As ever the question with Scherchen is one of tempi and tempo relations. But whereas in other recordings, say the Beethoven symphonies, a ponderous movement could be contrasted with a kinetic one here all the movements conform to the same model and the effect, to ears attuned to modern performance practice, sounds baffling. In fact historically informed performances are really not the point. Busch had been an exponent of aerated textures and agile tempos and the juxtaposition of his forward-looking deftness and Scherchen’s granitic deliberation seems to make a chronological mockery of Bach performance.

The odd thing, or to be exact the not entirely improbable thing, is that Scherchen’s deliberateness of tempi does not always equate with heaviness or ponderousness. This is partly to do with questions of articulation and partly to a lightening of bass lines. An acid test might be the Courante of No.1 – which you might sample to see whether you can take Scherchen’s approach. It’s not nearly as extreme as the Ouverture of No.2, in which he takes ten and a half minutes and Busch seven and a half. But it is an acid test nonetheless.

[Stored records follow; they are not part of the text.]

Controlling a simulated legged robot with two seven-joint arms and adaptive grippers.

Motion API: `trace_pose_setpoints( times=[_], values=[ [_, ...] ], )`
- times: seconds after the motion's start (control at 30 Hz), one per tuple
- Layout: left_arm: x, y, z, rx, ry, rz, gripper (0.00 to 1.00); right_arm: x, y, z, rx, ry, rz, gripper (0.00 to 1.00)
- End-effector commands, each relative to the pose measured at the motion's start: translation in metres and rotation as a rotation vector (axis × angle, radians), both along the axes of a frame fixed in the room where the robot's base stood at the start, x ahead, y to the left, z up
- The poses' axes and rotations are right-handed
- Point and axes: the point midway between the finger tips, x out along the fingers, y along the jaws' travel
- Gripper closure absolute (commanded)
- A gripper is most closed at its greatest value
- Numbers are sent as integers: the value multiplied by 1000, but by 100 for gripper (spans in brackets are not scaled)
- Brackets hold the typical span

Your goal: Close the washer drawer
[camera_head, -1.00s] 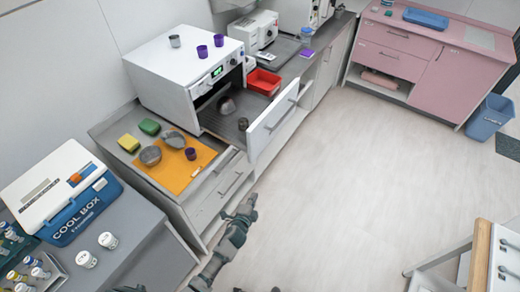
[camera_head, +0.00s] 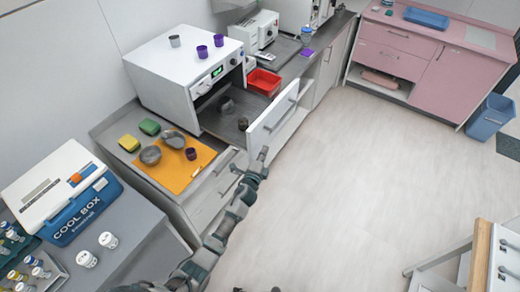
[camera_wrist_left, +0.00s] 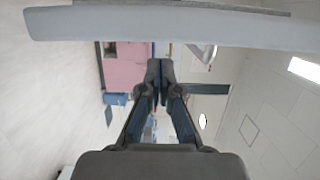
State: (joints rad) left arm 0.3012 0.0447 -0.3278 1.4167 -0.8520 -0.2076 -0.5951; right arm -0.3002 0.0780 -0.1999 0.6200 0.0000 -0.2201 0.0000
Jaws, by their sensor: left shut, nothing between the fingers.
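The white washer (camera_head: 190,75) stands on the counter against the wall. Its drawer (camera_head: 273,122) is pulled out, with a white front panel and a grey bar handle. Inside the drawer lie a dark bowl (camera_head: 226,105) and a dark cup (camera_head: 243,123). My left gripper (camera_head: 263,155) is shut and empty, just outside the drawer front near its lower near end. I cannot tell whether it touches the panel. In the left wrist view the shut fingertips (camera_wrist_left: 160,64) point toward a pale bar across the top, which I cannot identify for sure. My right gripper is out of view.
An orange mat (camera_head: 177,178) with bowls and a purple cup lies on the near counter. A red tray (camera_head: 263,82) sits beyond the drawer. A cool box (camera_head: 75,205) stands at left. The floor (camera_head: 360,170) right of the drawer is clear.

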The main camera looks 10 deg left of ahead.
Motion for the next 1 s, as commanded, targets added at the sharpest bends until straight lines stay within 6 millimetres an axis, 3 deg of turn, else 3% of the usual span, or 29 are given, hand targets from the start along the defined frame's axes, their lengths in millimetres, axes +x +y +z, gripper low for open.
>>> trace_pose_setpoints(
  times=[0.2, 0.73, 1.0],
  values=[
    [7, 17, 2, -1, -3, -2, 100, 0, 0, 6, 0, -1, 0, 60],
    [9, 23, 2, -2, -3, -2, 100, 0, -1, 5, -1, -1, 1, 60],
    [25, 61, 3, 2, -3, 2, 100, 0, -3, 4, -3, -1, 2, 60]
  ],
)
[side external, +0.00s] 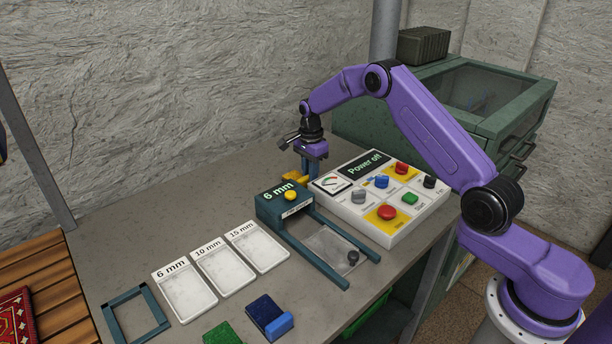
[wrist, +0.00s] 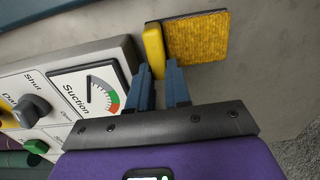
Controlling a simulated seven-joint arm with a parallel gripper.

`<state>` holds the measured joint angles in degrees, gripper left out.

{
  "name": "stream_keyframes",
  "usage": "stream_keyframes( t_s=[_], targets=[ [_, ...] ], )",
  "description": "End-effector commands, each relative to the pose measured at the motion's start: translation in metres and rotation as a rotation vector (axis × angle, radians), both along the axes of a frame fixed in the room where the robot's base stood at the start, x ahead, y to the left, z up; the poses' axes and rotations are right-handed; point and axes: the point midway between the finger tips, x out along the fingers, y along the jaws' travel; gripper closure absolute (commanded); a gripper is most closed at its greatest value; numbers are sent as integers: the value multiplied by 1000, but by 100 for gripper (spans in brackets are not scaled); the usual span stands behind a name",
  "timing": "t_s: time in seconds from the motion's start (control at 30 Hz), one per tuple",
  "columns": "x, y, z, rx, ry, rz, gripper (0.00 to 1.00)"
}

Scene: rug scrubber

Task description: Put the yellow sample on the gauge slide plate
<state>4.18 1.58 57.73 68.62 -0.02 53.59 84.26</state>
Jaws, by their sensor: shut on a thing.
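The yellow sample is a carpet swatch (wrist: 196,38) with a yellow bar handle (wrist: 153,48) along one edge. My gripper (wrist: 159,72) has its two blue fingers shut on the handle. In the side view my gripper (side external: 309,174) points down behind the gauge, and a yellow part of the sample (side external: 292,176) shows beside it, partly hidden by the gauge. I cannot tell whether the sample touches the table. The gauge (side external: 283,202) reads 6 mm and has a yellow button. Its slide plate (side external: 328,242), with a black knob (side external: 352,258), extends toward the camera between two rails and is empty.
The control panel (side external: 382,196), reading Power off, stands right of the gauge; its suction dial (wrist: 90,92) is close to my fingers. Trays (side external: 184,295) marked 6, 10 and 15 mm lie left. Blue (side external: 268,315) and green (side external: 222,334) samples and an empty frame (side external: 136,316) lie nearer.

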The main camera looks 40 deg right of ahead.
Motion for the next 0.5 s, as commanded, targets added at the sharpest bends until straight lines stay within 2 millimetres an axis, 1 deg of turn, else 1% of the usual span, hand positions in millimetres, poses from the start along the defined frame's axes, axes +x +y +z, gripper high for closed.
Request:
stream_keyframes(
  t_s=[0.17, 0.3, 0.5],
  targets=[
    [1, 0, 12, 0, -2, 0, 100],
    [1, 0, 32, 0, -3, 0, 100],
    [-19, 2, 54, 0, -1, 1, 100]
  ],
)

Throughout one can admire, despite the tempi, the tangy accents of the Forlane of the First Suite and the articulate flutes in the Rondeau of the Second and the delightfully brusque trumpets in the Bourrée of the Third, though he makes the Sarabande of the Second Suite sound rather nearer to Schumann than is comfortable. There’s overpowering gravity in the Ouverture of the Third – where he’s actually slightly quicker than Casals, himself not by then the fleetest of Bachians. Should you be interested in stop-watching, the Air of the Third takes six minutes; Casals and Busch agree on 4.48. Hushed pianissimos and great personality course through the Fourth and Scherchen manages almost to suggest a Ländler, so genially does his rhythm sway. Whether you should have a Ländler suggested is of course rather a different matter.

The Musical Offering is heard in Scherchen’s own edition and reprises the same kind of tempi heard in the companion Suites. He’d premiered Roger Vuataz’s nine-instrument chamber version back in 1936, a version he recorded fourteen years later. For this recording, made in 1964, Scherchen orchestrated it anew bringing some remarkable sonorities and characteristic individuality of utterance. It’s by no means as outrageous an approach as his Art of Fugue orchestration, which he premiered in 1965.

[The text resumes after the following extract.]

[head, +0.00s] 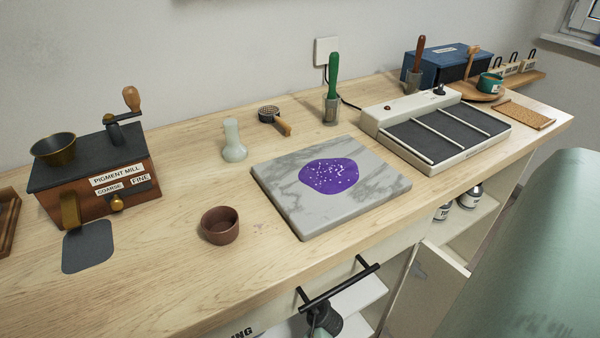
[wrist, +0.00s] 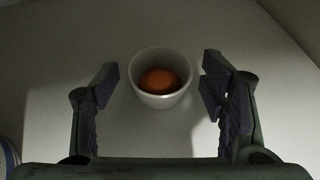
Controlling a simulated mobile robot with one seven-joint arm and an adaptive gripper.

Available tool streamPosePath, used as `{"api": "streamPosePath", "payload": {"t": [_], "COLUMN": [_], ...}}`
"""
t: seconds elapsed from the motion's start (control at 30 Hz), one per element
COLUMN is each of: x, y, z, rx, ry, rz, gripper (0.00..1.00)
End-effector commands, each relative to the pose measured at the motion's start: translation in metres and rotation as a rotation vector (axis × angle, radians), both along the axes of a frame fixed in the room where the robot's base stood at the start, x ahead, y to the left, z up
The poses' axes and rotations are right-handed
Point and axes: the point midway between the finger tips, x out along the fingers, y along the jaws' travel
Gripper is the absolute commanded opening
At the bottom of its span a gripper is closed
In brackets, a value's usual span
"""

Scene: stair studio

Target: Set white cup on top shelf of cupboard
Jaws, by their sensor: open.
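In the wrist view a white cup (wrist: 147,92) stands upright on a pale flat surface (wrist: 60,50). Something round and orange (wrist: 160,81) shows inside it. My gripper (wrist: 161,76) is open, with one finger to the left of the cup and one to the right. There is a gap between each finger and the cup in the picture, and whether the cup is within their depth is hard to tell. In the head view I see neither the white cup nor my gripper. White shelves (head: 463,222) show in the open cupboard under the counter.
A curved edge of a blue and white object (wrist: 8,158) shows at lower left in the wrist view, and a dark area (wrist: 298,22) at upper right. The wooden counter (head: 180,270) holds a pigment mill (head: 90,172), a brown bowl (head: 220,226) and a marble slab (head: 375,195).

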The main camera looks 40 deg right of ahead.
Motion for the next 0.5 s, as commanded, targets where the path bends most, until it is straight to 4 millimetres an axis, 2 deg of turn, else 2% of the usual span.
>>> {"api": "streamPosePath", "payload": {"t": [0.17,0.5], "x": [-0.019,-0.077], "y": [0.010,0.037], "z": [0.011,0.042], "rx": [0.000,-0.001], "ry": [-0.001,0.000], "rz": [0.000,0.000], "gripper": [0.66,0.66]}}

Given the choice one would better appreciate Scherchen’s earlier take on the Suites, recorded in 1954. The intervening period of eight years wrought some pretty remarkable changes in conception, indeed a complete and radical tempo overhaul – surely one of the most remarkable in recorded history.

The booklet notes are rather sparing and need to be better proof-read though there are helpful tabulations concerning Scherchen’s tempi for his two traversals of the Suites. It’s indicative that most of this review has concentrated on that issue.